===== DATA EXCERPT =====

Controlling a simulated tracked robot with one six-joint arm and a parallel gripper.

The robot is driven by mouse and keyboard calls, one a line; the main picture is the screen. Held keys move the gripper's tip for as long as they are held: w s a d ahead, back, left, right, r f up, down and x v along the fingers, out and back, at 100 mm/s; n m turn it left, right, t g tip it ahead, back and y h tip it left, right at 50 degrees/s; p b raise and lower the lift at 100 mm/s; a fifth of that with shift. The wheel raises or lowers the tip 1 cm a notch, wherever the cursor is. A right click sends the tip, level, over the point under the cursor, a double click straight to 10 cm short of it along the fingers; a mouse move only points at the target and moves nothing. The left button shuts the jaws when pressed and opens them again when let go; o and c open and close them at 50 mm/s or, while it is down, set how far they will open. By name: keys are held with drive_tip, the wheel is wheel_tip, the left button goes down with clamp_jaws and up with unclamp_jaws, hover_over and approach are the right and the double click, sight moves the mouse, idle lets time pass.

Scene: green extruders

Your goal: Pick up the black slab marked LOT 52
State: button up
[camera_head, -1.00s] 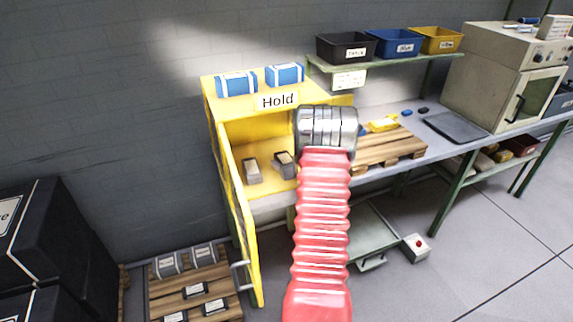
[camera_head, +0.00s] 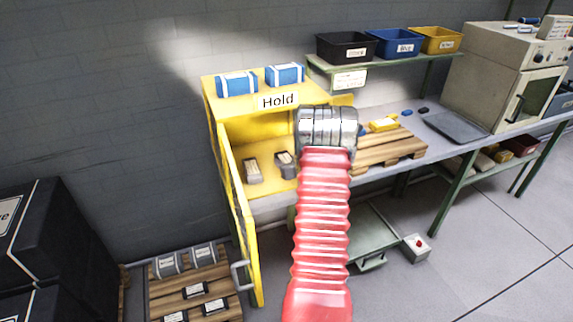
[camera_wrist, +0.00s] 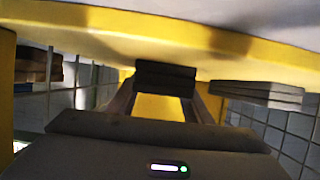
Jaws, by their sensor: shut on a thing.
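The black slab (camera_wrist: 165,78) sits between the fingertips of my gripper (camera_wrist: 165,90) in the wrist view, and the jaws are shut on it. In the head view a dark slab with a pale label (camera_head: 286,165) lies in the yellow Hold cabinet (camera_head: 226,130), beside my wrist. The label is too small to read. A grey slab (camera_head: 252,171) lies to its left on the cabinet floor; in the wrist view a grey slab (camera_wrist: 257,93) shows to the right. My fingers are hidden behind my arm in the head view.
The cabinet's open yellow door (camera_head: 240,225) stands at its left front. Blue packs (camera_head: 237,84) sit on its top. A wooden pallet (camera_head: 388,150) lies on the bench to the right. Another pallet with several slabs (camera_head: 195,290) is on the floor.

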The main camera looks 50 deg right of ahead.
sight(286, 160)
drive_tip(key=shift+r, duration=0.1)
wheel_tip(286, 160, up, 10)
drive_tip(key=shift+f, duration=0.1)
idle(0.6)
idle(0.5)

=====

Repeat the listing in full and exactly. Do not include any images.

**ANSWER TO THE EXERCISE:**
Controlling a simulated tracked robot with one six-joint arm and a parallel gripper.

The robot is driven by mouse and keyboard calls, one a line; the main picture is the screen. Held keys move the gripper's tip for as long as they are held: w s a d ahead, back, left, right, r f up, down and x v along the fingers, out and back, at 100 mm/s; n m turn it left, right, t g tip it ahead, back and y h tip it left, right at 50 degrees/s; p b raise and lower the lift at 100 mm/s; a fifth of that with shift. The wheel raises or lowers the tip 1 cm a notch, wherever the cursor is. A right click sends the tip, level, over the point under the cursor, a double click straight to 10 cm short of it along the fingers; a mouse move only points at the target and moves nothing. The left button shuts the jaws when pressed and opens them again when let go; o and c open and close them at 50 mm/s or, while it is down, set how far they will open. By name: keys are held with drive_tip, the wheel is wheel_tip, the left button goes down with clamp_jaws and up with unclamp_jaws, hover_over and approach are the right and the double click, sight moves the mouse, idle lets time pass.

Scene: green extruders

Your goal: Pick up the black slab marked LOT 52
State: button up
[camera_head, -1.00s] 
[camera_head, +0.00s] 
[camera_wrist, +0.00s] 
Jaws, by their sensor: shut on a thing.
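The black slab (camera_wrist: 165,78) sits between the fingertips of my gripper (camera_wrist: 165,90) in the wrist view, and the jaws are shut on it. In the head view a dark slab with a pale label (camera_head: 286,165) lies in the yellow Hold cabinet (camera_head: 226,130), beside my wrist. The label is too small to read. A grey slab (camera_head: 252,171) lies to its left on the cabinet floor; in the wrist view a grey slab (camera_wrist: 257,93) shows to the right. My fingers are hidden behind my arm in the head view.
The cabinet's open yellow door (camera_head: 240,225) stands at its left front. Blue packs (camera_head: 237,84) sit on its top. A wooden pallet (camera_head: 388,150) lies on the bench to the right. Another pallet with several slabs (camera_head: 195,290) is on the floor.

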The main camera looks 50 deg right of ahead.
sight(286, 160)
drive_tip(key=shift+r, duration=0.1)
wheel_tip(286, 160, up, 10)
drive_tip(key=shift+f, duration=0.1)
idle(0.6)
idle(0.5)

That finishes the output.